• Stated goal
Your task is to quote the material that follows, in full and exactly.

----

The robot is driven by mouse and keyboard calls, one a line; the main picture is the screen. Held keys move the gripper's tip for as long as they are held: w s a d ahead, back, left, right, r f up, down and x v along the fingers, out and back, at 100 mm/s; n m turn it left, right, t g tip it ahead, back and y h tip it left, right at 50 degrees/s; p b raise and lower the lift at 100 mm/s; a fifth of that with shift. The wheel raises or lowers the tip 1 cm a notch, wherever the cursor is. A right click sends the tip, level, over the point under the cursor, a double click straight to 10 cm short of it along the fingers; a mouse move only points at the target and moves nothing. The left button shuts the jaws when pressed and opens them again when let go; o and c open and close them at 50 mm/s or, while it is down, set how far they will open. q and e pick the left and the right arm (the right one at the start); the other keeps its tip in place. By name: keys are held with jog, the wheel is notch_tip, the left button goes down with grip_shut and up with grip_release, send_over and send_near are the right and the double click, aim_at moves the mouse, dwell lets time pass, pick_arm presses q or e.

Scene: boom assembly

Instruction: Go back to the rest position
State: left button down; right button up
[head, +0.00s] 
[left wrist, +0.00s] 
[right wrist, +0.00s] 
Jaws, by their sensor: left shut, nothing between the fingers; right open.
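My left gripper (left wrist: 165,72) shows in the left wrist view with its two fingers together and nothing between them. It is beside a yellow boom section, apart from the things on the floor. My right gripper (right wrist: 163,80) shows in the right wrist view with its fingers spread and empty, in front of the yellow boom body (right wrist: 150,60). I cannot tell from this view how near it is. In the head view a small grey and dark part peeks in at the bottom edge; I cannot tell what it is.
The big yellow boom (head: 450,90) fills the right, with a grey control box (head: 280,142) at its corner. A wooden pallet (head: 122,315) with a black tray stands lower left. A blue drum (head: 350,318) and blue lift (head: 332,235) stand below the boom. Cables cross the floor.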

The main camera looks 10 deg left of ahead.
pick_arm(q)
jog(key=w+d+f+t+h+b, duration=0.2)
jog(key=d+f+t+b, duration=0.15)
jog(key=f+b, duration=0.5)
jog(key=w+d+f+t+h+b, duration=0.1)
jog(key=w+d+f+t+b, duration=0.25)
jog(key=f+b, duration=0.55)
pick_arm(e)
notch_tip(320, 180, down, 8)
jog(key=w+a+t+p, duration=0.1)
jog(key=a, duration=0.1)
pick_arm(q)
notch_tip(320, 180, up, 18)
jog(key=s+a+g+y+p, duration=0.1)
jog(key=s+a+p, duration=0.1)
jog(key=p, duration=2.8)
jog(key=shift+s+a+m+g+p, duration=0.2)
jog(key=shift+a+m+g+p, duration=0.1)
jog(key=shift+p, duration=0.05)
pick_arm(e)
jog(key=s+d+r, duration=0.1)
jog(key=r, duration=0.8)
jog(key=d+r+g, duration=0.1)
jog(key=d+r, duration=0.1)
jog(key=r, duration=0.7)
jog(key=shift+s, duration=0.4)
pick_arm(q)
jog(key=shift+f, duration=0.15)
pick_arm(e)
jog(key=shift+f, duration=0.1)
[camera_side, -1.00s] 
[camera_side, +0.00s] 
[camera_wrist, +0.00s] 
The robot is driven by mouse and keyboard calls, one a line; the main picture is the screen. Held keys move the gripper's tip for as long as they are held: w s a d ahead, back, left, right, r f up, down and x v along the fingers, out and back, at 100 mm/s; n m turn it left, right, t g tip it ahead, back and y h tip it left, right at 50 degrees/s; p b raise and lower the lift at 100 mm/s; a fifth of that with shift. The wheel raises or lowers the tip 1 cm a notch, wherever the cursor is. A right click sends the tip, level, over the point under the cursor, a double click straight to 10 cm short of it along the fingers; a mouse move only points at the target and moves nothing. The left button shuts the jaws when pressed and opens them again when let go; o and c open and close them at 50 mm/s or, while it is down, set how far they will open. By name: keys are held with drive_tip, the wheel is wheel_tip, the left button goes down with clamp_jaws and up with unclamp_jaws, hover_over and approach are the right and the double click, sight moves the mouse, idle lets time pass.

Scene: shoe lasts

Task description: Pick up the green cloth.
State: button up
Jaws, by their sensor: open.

----

• The answer
The robot is driven by mouse and keyboard calls, one a line; the main picture is the screen. Held keys move the gripper's tip for as long as they are held: w s a d ahead, back, left, right, r f up, down and x v along the fingers, out and back, at 100 mm/s; n m turn it left, right, t g tip it ahead, back and y h tip it left, right at 50 degrees/s; p b raise and lower the lift at 100 mm/s; a fifth of that with shift. The wheel raises or lowers the tip 1 cm a notch, wherever the cursor is. A right click sends the tip, level, over the point under the cursor, a double click straight to 10 cm short of it along the fingers; a mouse move only points at the target and moves nothing. The left button shuts the jaws when pressed and opens them again when let go; o and c open and close them at 50 mm/s or, while it is down, set how far they will open. q and e pick the left and the right arm (the right one at the start); the other keeps its tip in place. By name: keys are held with jog, the wheel is notch_tip, the left button goes down with grip_shut and up with grip_release, send_over and send_near are the right and the double click, aim_at moves the mouse, dwell lets time pass, pick_arm presses q or e.

Scene: boom assembly

Instruction: Go back to the rest position
State: left button down; right button up
[head, +0.00s] 
[left wrist, +0.00s] 
[right wrist, +0.00s] 
Jaws, by their sensor: left shut, nothing between the fingers; right open.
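My left gripper (left wrist: 165,72) shows in the left wrist view with its two fingers together and nothing between them. It is beside a yellow boom section, apart from the things on the floor. My right gripper (right wrist: 163,80) shows in the right wrist view with its fingers spread and empty, in front of the yellow boom body (right wrist: 150,60). I cannot tell from this view how near it is. In the head view a small grey and dark part peeks in at the bottom edge; I cannot tell what it is.
The big yellow boom (head: 450,90) fills the right, with a grey control box (head: 280,142) at its corner. A wooden pallet (head: 122,315) with a black tray stands lower left. A blue drum (head: 350,318) and blue lift (head: 332,235) stand below the boom. Cables cross the floor.

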The main camera looks 10 deg left of ahead.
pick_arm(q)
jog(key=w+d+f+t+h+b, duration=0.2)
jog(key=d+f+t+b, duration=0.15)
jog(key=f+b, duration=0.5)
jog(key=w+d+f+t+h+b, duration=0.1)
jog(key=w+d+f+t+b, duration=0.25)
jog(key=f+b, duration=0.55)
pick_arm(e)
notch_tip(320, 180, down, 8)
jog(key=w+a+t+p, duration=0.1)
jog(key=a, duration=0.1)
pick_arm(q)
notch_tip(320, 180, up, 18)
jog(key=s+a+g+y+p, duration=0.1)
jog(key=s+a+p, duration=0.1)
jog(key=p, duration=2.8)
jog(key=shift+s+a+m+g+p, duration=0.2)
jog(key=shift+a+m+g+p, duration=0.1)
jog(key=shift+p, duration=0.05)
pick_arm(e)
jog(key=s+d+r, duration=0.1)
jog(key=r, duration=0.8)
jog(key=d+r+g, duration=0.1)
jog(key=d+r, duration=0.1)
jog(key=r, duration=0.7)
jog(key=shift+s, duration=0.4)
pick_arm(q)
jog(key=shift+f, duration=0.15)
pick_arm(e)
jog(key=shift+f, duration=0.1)
[camera_side, -1.00s] 
[camera_side, +0.00s] 
[camera_wrist, +0.00s] 
The robot is driven by mouse and keyboard calls, one a line; the main picture is the screen. Held keys move the gripper's tip for as long as they are held: w s a d ahead, back, left, right, r f up, down and x v along the fingers, out and back, at 100 mm/s; n m turn it left, right, t g tip it ahead, back and y h tip it left, right at 50 degrees/s; p b raise and lower the lift at 100 mm/s; a fifth of that with shift. The wheel raises or lowers the tip 1 cm a notch, wherever the cursor is. A right click sends the tip, level, over the point under the cursor, a double click straight to 10 cm short of it along the fingers; a mouse move only points at the target and moves nothing. The left button shuts the jaws when pressed and opens them again when let go; o and c open and close them at 50 mm/s or, while it is down, set how far they will open. By name: keys are held with drive_tip, the wheel is wheel_tip, the left button goes down with clamp_jaws and up with unclamp_jaws, hover_over and approach are the right and the double click, sight moves the mouse, idle lets time pass.

Scene: shoe lasts

Task description: Pick up the green cloth.
State: button up
Jaws, by their sensor: open.

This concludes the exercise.